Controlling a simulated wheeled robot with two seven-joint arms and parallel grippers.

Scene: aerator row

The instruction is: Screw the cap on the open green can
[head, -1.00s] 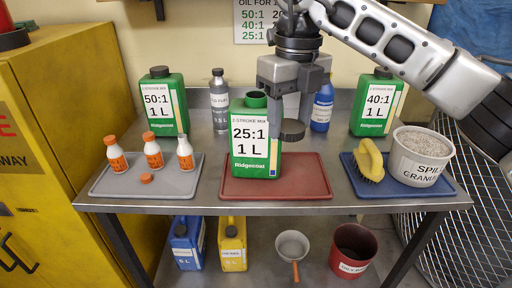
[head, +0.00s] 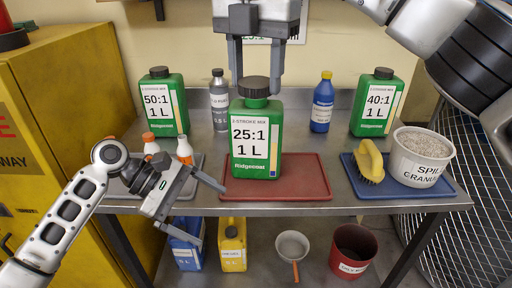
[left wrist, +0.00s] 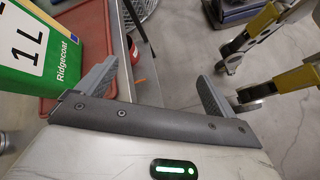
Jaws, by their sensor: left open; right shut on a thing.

==

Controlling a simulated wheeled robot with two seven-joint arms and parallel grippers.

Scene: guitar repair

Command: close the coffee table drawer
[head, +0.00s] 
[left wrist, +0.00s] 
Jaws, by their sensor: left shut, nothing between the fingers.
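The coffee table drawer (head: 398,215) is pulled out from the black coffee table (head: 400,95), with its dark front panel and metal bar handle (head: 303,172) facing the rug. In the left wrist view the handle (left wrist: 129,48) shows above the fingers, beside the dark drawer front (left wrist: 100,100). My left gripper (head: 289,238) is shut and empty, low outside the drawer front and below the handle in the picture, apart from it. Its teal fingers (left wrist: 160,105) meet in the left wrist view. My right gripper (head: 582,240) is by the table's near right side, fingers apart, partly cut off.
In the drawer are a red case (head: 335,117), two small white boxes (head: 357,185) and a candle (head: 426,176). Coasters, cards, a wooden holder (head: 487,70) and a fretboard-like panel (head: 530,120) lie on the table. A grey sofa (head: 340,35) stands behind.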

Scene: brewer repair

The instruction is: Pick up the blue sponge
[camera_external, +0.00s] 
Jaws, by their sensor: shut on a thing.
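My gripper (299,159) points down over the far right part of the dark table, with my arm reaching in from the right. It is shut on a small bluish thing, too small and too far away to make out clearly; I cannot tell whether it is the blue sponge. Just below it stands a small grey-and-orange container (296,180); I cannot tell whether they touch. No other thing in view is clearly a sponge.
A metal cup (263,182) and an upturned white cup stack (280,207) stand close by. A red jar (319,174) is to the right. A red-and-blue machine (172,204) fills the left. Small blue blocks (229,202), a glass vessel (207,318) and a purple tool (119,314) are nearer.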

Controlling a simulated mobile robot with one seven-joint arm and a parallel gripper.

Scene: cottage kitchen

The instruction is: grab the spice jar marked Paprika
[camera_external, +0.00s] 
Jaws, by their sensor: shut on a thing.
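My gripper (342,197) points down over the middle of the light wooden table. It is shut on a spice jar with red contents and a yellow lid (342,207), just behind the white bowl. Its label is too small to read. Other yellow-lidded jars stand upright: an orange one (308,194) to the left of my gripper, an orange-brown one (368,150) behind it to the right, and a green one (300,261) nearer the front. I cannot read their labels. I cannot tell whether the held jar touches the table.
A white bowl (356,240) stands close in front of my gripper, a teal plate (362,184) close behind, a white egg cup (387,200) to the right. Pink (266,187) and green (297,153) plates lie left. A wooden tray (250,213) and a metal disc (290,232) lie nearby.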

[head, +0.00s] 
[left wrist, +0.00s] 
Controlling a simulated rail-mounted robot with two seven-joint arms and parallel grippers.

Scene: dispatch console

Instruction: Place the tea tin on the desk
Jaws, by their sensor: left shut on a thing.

== What needs to be done ==
Output the lines of the records above exactly as they appear, from the line containing "Scene: dispatch console" through the line containing "Jaws, by their sensor: left shut on a thing.".

== Solution to this problem ==
Scene: dispatch console

Instruction: Place the tea tin on the desk
Jaws, by their sensor: left shut on a thing.

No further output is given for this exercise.